Posted by Yilan in Cyprus, EU, European Union.
Tags: , ,

SO HERE we are. It’s mid-2010 and the two leaders have just agreed to meet five more times during the sweltering summer months of July and August. Perhaps the UN is planning to sweat a solution out of them.

In four months time, UN Special Adviser Alexander Downer will ghost write a progress report for the UN Secretary-General to submit to the Security Council. This is really seen as Downer’s ‘get out’ clause. The Australian diplomat/entrepreneur will wash his hands of the Cyprus problem this November either by calling for the UN Good Offices to withdraw or by citing enough progress to warrant a rapid conclusion to the talks, meaning agreed solution and referenda.

Stagnancy in the talks will most likely lead to the Turkish Cypriots getting direct trade with the EU and Greek Cypriots getting the Ankara Protocol (flights and trade with Turkey).

The prevailing view among the relevant players in this international saga is that nobody apart from Athens and Ankara really wants a solution, at least not the type being negotiated. And for numerous reasons, the person taking the brunt of blame, even if it is still only whispers in the corridors, for the sluggish pace of progress is Demetris Christofias.

How can it feel this wrong?

Go back two years and the world was a different place. Christofias won the presidency, the most popular communist leader in the halls of the State Department after Gorbachev. With a snowy rug of hair, he was the Great White Hope of the international community.

Fast-forward to July 2010, and the words on the lips of numerous diplomats are that he’s a “weak leader”, a procrastinator, someone who doesn’t have what it takes to push through a solution.

Meanwhile, his interlocutor is following the guidebook to Cyprus problem negotiations almost to the letter. Dervis Eroglu has echoed Ankara’s calls for a solution by the end of the year, and even asked UNSG Ban Ki-moon to host a tripartite meeting with Christofias this September. To his domestic audience he continues the rhetoric of two founding states and two peoples adorned by their respective motherlands, but in principle, Eroglu insists on a solution in 2010. As one diplomat put it, you know Christofias is doing something wrong when he makes Eroglu look good.

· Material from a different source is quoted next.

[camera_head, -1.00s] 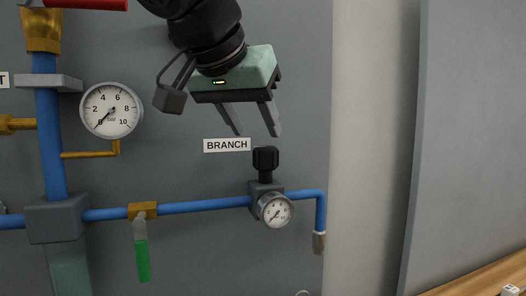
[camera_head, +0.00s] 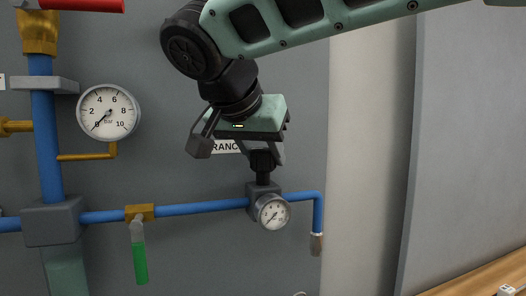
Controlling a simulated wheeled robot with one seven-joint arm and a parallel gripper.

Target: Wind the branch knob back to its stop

As for Turkey, Foreign Minister Ahmet Davutoglu once again called for an international conference to accelerate talks for a solution this week. He doesn’t mind the format of the conference, as long as Greek Cypriots and Turkish Cypriots have equal status, something he knows Christofias has already rejected.

One view is that Ankara has convinced many a diplomat that it genuinely seeks to end the conflict, without having to take any onerous or meaningful steps to prove this other than agreeing to seek a solution.

Giving Talat the nod for cross-voting in the governance chapter did not seriously threaten or undermine Turkish interests. Forcing Eroglu to the negotiating table and keeping him relatively quiet also satisfies Turkey’s interests as Ban’s November report and the European Council’s December report approach.

And while Greek Cypriots overwhelmingly voted against the Annan Plan in a climate of grave mistrust for Turkey’s true intentions, the focus internationally has been on lifting the isolation of the Turkish Cypriots.

Another view is that the big powers involved in the region are less concerned with the details of a solution and the concessions Ankara might be willing to make, as long as Turkey shows willingness to sign on the dotted line, and frees NATO, the EU and Turkey, the model of Muslim democracy, from the claws of Greek Cypriots.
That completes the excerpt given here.